After another delicious breakfast at Selva Negra, we set off on the next leg of our journey, into the heart of the northern state of Jinotega. Our first stop was the small city of the same name, with its charming central square. Parked on the square was a vehicle I found rather unusual. On Nicaragua’s highways, it is still common to see some of the monstrously large Russian dump trucks that date to the revolutionary period from 1979 through the mid 1980s. And though Cuba is still full of Lada passenger cars from the same period, this Russian economy box is not at all common in Nicaragua. I was therefore quite surprised to see a NEW Lada on the central square of Jinotega, much less one bearing signs for a Lada dealership.

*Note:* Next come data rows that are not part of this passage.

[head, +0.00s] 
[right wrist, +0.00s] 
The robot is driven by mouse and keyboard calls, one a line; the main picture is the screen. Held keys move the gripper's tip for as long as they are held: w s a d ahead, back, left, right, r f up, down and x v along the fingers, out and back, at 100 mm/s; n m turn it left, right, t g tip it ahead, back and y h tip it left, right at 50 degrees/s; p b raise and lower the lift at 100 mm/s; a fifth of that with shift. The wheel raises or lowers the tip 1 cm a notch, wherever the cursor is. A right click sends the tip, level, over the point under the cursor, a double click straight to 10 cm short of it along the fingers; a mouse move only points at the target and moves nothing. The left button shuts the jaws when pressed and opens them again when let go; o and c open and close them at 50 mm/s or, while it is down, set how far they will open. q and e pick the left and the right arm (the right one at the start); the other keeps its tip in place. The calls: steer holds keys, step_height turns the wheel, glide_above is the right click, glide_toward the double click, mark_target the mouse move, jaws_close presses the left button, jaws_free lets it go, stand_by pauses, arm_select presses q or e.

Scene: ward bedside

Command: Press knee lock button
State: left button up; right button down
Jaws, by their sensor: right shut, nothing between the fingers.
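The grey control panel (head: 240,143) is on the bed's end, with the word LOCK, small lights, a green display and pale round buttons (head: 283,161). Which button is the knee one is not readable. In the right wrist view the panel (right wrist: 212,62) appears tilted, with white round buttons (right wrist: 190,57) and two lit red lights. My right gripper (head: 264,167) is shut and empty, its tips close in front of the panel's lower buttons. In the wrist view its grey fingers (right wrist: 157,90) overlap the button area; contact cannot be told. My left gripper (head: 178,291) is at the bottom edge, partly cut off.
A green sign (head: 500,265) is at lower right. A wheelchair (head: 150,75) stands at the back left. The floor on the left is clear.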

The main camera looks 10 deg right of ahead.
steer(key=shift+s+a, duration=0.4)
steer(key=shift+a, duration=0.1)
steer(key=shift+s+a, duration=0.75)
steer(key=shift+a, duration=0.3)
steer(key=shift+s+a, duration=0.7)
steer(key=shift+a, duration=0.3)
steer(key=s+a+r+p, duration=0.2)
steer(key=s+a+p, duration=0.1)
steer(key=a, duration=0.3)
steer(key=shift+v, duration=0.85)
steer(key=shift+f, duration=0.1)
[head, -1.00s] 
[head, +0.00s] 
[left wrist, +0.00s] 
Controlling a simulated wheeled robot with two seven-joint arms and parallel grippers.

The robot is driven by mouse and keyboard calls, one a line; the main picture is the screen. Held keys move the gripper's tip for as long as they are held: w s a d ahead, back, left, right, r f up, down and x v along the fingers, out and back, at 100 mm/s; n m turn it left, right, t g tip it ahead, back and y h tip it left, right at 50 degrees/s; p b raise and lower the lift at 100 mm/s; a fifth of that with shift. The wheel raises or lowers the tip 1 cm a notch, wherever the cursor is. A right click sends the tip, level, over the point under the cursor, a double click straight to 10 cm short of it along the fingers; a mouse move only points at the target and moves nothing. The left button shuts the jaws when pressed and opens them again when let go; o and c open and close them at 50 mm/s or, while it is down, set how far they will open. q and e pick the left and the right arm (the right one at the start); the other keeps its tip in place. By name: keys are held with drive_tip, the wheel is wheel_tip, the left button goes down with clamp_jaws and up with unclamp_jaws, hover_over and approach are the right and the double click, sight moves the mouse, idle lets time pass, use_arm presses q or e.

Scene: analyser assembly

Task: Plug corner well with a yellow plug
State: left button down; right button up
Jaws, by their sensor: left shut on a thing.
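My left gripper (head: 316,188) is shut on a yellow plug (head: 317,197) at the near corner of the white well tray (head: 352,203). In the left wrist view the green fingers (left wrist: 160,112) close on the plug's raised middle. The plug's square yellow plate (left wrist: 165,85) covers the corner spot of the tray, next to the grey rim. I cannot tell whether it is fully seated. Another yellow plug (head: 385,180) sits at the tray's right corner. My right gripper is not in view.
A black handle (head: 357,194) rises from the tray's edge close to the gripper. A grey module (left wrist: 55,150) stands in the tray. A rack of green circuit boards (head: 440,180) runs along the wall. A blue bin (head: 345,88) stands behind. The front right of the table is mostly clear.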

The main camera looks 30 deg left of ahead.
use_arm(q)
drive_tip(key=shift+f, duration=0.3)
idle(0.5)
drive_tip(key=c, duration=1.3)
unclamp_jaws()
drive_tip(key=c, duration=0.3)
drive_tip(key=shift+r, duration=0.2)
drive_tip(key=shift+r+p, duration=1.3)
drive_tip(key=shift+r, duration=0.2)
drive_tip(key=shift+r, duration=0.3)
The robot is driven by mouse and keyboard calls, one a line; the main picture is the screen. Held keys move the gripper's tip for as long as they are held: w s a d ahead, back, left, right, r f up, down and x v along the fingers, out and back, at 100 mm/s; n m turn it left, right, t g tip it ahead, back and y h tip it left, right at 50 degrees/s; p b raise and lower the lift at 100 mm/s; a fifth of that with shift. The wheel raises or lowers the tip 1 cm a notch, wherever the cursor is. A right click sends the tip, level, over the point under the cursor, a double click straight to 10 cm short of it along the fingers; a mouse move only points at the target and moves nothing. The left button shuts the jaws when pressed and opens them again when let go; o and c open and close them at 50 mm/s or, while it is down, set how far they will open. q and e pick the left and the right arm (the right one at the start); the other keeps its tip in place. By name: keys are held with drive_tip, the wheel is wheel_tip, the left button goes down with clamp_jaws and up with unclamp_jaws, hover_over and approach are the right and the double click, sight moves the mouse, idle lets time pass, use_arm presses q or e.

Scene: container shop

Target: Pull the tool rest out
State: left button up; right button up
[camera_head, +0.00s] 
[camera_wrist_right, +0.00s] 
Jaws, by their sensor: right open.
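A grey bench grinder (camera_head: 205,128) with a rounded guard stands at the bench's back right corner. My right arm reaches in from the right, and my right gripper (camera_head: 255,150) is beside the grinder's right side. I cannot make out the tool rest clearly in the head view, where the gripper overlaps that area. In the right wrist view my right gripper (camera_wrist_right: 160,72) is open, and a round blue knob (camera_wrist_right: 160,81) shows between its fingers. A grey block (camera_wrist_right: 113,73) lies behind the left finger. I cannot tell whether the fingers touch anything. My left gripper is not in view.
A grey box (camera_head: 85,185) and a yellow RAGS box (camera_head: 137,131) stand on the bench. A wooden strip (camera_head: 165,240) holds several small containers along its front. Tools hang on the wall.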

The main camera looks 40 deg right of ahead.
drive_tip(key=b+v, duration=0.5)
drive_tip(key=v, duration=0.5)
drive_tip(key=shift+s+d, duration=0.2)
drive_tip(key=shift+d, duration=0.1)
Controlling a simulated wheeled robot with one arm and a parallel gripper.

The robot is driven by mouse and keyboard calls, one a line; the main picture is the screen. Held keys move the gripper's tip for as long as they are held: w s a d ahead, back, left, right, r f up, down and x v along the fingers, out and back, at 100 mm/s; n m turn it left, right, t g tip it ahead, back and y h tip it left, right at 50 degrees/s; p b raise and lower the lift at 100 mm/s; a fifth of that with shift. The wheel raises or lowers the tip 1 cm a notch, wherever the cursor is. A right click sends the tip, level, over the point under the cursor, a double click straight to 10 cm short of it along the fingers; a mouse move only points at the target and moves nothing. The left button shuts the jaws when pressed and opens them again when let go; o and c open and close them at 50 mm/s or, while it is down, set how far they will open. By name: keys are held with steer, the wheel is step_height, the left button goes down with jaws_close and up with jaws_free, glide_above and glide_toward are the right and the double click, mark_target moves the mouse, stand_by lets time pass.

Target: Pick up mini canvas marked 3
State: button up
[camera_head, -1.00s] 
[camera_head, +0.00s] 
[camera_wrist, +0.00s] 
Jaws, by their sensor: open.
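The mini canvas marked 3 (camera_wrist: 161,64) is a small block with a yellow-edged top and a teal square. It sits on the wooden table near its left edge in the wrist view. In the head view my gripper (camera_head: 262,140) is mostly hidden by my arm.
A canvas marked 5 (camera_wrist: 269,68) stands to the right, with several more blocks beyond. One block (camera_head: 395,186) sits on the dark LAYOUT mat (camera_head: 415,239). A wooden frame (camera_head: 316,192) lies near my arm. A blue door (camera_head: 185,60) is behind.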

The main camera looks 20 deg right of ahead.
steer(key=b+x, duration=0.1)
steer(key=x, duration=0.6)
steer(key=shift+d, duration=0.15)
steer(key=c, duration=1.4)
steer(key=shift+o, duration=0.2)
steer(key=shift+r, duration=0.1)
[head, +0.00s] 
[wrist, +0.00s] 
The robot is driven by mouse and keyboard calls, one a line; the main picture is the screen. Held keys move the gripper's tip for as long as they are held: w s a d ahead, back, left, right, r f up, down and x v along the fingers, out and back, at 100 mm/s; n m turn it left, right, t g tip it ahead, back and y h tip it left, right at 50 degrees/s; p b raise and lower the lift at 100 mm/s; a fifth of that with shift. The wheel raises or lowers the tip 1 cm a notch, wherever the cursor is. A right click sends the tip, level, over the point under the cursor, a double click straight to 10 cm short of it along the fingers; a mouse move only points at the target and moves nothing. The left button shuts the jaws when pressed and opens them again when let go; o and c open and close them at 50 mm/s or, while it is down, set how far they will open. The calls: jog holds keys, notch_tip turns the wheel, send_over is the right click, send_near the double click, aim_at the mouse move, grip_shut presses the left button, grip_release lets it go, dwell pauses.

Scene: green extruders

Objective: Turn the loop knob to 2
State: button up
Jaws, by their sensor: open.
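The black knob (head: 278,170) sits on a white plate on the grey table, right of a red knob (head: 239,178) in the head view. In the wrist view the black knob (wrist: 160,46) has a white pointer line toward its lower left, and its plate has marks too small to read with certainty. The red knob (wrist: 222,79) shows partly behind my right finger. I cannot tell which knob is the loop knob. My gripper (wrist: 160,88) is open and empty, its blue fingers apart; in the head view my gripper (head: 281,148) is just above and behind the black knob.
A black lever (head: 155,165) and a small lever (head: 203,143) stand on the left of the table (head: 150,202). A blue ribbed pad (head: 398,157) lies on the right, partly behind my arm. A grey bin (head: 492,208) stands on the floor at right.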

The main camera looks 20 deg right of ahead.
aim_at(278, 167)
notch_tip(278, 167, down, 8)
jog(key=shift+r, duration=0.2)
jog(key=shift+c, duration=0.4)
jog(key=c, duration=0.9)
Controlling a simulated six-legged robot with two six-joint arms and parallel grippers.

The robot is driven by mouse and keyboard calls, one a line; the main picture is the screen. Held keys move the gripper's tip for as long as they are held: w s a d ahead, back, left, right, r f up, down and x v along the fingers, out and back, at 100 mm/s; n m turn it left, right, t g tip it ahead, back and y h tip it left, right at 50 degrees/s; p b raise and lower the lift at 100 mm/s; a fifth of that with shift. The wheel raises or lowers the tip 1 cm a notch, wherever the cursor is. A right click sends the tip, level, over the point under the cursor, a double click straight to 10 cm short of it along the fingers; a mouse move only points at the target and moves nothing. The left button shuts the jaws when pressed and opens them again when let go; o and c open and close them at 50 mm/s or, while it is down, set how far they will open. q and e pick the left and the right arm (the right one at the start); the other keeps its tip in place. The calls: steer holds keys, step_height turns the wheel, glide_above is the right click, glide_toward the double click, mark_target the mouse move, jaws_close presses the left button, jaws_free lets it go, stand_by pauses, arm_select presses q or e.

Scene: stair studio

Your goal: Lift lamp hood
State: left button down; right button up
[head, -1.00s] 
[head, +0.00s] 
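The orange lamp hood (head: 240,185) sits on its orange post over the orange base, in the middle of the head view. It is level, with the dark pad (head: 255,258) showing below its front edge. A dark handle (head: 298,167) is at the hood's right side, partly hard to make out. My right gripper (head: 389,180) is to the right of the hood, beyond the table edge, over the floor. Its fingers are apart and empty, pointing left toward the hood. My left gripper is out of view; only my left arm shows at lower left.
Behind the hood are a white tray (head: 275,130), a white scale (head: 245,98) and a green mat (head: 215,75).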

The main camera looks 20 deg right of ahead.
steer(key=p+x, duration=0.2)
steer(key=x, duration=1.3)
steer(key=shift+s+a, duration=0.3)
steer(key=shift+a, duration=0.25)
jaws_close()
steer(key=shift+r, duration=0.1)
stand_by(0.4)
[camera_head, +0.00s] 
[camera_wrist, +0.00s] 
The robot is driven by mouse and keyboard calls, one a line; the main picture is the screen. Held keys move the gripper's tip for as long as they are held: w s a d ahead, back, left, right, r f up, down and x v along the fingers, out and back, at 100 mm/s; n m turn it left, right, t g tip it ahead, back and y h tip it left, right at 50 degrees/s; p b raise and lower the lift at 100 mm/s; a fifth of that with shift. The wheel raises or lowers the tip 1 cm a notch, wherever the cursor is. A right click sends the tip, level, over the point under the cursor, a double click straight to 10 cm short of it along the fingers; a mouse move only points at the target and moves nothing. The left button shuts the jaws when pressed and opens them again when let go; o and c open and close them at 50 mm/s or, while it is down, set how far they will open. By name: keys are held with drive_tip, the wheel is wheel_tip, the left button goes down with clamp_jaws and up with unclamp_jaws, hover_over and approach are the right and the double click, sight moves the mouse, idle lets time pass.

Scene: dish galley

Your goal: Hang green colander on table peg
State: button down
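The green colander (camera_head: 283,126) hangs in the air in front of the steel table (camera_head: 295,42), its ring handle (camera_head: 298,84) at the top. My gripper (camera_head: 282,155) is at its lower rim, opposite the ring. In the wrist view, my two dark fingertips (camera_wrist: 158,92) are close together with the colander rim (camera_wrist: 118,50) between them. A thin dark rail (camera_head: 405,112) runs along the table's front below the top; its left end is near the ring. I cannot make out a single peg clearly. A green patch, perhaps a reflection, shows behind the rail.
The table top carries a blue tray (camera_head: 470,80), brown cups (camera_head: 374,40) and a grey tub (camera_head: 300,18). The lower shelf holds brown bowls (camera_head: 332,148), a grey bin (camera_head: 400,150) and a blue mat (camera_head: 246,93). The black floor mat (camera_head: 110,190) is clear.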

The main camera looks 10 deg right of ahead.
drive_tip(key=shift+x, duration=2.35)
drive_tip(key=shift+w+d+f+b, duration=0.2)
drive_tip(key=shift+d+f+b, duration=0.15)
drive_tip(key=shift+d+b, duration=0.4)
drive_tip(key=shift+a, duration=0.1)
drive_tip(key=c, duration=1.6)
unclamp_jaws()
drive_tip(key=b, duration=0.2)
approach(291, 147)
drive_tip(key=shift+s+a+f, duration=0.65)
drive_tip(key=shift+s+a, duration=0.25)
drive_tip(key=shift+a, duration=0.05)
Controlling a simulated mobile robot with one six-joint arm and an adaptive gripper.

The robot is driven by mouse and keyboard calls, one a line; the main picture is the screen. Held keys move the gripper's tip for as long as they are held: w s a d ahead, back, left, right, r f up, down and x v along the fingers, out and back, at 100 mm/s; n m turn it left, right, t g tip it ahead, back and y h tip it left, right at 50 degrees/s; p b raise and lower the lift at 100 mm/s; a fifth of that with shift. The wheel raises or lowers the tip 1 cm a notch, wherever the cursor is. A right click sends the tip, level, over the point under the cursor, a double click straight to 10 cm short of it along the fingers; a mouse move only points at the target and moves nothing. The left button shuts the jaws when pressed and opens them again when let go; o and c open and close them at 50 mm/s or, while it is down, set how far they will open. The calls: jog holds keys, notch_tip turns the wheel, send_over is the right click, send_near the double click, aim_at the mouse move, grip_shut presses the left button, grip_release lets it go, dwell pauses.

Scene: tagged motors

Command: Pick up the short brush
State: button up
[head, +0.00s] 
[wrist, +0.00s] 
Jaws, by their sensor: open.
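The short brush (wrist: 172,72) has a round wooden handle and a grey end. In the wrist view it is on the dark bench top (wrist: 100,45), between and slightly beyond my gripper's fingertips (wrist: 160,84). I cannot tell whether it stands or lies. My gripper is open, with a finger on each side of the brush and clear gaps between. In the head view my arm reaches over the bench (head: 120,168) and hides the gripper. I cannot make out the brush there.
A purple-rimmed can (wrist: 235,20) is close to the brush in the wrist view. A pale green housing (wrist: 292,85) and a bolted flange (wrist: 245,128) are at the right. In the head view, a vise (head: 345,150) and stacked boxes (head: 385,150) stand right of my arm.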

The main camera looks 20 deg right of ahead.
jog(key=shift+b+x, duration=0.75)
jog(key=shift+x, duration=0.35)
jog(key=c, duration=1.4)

More interesting are the many examples of cultural and political public art in Jinotega, especially those celebrating women. In addition to murals depicting women as both warriors and farmers, a statue honors breast-feeding. As in the United States, this most natural act is sometimes seen as transgressive, and in fact the mother-and-child statue has been subject to vandalism.
Much of the rest of the day was spent on the short but arduous drive to the forest reserve at Peñas Blancas (White Cliffs), where we spent three hours on a hike to its most amazing waterfall. The path is steep and wet, but well maintained, so the climb was strenuous but for the most part feasible.
After cleaning up from the climb, we enjoyed a dinner prepared by the community and some free time with each other and with the children. Everry group of students has found that coloring and simple games with children are among the best ways to participate in the communities we visit.